My feeling is that one of the main problems has been using different
types for loop indexes and loop limits. If we mandated that the loop
index had to be the same type as the limit that would improve things
considerably and without mandating a particular type.
A discussion that regularly comes up in this context though is what
types to use for counting entities:
- One question is whether the type should be signed or unsigned.
Arguably, the answer should be to use unsigned types as long as we
know that we never need a negative value, e.g. as a sentinel. This
helps guide the reader and explicitly conveys the sense that such a
counter is only ever going to be a non-negative number. Otherwise,
code would need to be more careful as it may hold negative values.

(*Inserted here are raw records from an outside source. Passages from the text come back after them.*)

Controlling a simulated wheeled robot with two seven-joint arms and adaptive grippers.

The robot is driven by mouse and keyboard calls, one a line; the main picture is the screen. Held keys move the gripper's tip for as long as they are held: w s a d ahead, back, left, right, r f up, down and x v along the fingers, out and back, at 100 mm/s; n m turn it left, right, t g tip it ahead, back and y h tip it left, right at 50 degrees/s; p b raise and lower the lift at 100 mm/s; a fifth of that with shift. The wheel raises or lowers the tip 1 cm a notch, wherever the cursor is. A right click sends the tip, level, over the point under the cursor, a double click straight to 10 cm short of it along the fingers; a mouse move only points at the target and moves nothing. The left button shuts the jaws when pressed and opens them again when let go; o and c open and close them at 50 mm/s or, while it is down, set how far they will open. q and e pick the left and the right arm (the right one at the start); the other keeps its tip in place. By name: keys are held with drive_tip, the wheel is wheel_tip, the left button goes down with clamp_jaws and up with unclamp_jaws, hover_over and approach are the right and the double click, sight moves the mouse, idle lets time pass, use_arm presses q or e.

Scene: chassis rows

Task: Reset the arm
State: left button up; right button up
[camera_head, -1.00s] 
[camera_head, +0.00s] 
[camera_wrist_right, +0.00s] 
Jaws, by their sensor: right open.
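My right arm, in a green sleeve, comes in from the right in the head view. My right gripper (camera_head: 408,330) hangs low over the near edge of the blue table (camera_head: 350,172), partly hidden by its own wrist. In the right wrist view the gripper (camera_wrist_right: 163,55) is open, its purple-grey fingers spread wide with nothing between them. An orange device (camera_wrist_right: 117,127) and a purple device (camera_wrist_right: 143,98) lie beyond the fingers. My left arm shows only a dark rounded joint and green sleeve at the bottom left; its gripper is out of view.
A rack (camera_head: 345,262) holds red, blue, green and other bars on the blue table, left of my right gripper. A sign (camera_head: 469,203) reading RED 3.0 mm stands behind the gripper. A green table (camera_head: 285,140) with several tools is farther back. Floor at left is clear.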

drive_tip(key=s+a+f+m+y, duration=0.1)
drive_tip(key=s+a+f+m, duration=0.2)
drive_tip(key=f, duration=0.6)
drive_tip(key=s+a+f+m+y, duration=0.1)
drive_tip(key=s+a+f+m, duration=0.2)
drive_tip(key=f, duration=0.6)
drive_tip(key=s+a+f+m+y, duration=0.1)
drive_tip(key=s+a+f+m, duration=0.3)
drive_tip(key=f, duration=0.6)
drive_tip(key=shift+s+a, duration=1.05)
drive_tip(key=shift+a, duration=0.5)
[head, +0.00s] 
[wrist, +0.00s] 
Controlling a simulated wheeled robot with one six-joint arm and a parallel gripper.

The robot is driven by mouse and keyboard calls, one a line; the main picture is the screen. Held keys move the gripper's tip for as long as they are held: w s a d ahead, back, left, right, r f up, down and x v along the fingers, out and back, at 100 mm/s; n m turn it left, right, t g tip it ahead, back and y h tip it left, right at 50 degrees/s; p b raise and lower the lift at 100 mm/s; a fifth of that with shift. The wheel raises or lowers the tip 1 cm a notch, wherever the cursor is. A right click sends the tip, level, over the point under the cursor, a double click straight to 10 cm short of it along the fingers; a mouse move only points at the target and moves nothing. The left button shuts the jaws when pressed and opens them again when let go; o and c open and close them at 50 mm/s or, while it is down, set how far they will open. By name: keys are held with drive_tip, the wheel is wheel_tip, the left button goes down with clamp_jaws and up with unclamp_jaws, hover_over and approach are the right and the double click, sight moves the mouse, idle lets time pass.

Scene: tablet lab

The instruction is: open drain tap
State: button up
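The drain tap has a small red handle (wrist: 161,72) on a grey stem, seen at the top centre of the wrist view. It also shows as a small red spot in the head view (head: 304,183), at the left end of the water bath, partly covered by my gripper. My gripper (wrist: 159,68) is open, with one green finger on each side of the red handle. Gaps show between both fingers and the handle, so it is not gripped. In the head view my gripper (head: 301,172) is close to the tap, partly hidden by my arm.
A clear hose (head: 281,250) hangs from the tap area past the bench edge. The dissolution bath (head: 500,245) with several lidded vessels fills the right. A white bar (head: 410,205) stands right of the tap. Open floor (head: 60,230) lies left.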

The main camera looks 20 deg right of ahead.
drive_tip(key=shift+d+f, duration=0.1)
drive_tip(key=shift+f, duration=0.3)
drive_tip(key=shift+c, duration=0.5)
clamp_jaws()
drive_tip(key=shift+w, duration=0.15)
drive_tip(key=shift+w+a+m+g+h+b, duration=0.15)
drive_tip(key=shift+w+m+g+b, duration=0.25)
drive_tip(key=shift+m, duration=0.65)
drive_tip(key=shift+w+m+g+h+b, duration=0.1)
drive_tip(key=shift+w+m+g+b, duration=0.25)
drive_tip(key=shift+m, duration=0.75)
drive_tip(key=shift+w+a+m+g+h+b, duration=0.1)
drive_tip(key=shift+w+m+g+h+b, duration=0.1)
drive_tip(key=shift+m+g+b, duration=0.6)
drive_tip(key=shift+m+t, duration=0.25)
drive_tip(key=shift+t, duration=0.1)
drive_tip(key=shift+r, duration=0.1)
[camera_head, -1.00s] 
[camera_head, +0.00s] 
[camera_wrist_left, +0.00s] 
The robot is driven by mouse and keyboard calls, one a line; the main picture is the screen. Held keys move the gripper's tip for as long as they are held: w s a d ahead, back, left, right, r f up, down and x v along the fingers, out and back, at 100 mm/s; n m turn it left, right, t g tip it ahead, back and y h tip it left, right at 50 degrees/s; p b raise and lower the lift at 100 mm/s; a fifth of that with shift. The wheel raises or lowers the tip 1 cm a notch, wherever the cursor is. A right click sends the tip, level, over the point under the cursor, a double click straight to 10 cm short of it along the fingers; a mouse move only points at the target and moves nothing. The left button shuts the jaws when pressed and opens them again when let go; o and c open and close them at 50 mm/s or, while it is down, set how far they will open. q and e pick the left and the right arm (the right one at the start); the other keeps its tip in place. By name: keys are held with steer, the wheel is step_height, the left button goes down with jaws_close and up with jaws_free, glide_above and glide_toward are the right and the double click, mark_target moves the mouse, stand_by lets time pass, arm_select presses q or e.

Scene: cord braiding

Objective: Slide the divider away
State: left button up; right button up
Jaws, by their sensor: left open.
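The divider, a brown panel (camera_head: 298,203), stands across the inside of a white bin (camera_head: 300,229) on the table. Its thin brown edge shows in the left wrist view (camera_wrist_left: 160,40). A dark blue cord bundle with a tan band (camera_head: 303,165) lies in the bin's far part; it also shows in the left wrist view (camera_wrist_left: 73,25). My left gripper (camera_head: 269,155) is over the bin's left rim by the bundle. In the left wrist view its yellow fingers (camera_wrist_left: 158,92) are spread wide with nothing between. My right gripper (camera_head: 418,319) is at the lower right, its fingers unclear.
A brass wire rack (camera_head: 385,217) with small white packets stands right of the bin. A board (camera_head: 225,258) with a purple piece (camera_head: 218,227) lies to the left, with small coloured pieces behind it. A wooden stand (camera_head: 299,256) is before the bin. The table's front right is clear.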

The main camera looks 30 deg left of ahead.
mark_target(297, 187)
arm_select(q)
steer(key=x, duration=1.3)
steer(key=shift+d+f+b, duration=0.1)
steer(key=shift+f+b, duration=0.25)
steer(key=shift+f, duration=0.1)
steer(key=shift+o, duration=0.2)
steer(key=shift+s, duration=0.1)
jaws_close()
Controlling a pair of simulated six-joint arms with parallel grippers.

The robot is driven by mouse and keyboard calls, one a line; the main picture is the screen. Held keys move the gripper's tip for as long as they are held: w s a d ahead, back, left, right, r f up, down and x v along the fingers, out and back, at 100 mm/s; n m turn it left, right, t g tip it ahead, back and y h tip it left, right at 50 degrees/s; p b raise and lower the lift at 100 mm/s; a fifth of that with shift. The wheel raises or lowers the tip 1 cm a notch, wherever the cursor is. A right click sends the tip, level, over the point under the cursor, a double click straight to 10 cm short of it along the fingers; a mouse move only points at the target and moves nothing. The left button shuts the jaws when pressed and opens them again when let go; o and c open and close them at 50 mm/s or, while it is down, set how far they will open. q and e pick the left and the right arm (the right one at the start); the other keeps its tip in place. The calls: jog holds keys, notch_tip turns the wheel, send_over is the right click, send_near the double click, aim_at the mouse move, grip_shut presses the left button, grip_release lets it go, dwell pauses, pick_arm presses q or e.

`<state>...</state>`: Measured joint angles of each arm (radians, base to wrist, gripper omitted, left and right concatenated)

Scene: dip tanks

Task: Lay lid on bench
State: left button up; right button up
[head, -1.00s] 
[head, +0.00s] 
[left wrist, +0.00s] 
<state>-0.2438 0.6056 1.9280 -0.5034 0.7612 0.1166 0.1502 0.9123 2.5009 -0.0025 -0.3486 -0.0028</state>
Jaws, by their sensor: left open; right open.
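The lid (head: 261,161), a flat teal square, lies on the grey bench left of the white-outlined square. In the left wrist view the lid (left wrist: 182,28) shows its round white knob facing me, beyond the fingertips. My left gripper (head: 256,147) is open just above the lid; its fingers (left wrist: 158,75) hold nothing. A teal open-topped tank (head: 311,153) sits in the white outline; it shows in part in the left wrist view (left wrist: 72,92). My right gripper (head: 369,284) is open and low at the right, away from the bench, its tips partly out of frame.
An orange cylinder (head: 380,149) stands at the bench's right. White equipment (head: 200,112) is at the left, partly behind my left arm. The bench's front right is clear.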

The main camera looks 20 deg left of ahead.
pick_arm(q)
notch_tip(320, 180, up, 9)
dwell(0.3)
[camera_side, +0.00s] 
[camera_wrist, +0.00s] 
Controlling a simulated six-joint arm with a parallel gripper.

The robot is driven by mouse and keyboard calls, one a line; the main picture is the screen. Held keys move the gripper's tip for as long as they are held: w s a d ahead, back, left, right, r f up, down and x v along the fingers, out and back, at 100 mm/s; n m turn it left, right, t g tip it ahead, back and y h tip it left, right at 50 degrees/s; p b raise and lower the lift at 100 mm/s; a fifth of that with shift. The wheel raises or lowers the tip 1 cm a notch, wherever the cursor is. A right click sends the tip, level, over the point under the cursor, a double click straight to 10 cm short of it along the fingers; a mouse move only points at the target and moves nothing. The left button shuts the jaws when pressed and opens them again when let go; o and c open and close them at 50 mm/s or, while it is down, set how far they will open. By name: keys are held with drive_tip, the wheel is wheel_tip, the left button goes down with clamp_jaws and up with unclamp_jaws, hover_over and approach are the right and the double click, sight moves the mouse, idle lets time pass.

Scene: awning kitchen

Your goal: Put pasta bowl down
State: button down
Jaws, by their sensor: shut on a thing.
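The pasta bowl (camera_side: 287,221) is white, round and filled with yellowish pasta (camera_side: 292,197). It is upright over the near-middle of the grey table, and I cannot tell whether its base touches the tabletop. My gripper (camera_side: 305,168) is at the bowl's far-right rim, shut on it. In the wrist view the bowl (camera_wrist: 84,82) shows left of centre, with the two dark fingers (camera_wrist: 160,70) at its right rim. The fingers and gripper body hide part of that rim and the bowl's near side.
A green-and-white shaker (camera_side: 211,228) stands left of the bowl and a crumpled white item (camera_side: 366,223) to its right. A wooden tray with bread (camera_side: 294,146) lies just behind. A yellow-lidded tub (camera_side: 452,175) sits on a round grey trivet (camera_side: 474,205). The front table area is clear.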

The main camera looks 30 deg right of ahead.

The counter argument to this is that it is easy to write incorrect loops
when counting down if the loop variable is unsigned. Using a typedef
that hides the actual type makes that harder to spot as it is not
immediately obvious whether the loop index is signed or not. As we have
cases that do need to store a negative value then we're still left with
using a mix of signed and unsigned types for counting in our code base.
Introduce a new typedef for `count_t` that is of type `uintptr_t` to
give clear guidance what type to use for counting entities. This type
was chosen because in the worst case, an entity may be a single byte and
we fill all of our memory with these entities. As `uintptr_t` is
guaranteed to hold at least the value of a pointer, we know that it
could be used to index into every single such entity.
How many sites actually allocate anything like that number of
entities?Generally we use ALLOC_GROW() or ALLOC_GROW_BY() which means
that we're not normally counting bytes. ALLOC_GROW_BY() assumes the
number of entities fits into a size_t so should be be changing that to
use count_t? If we're worried about overflows then maybe we should look
at alloc_nr() which calculates the new allocation with
(nr + 16) * 3 / 2
which which will start overflowing long before we starting allocating
UINTPTR_MAX single byte entities.
Thanks
Phillip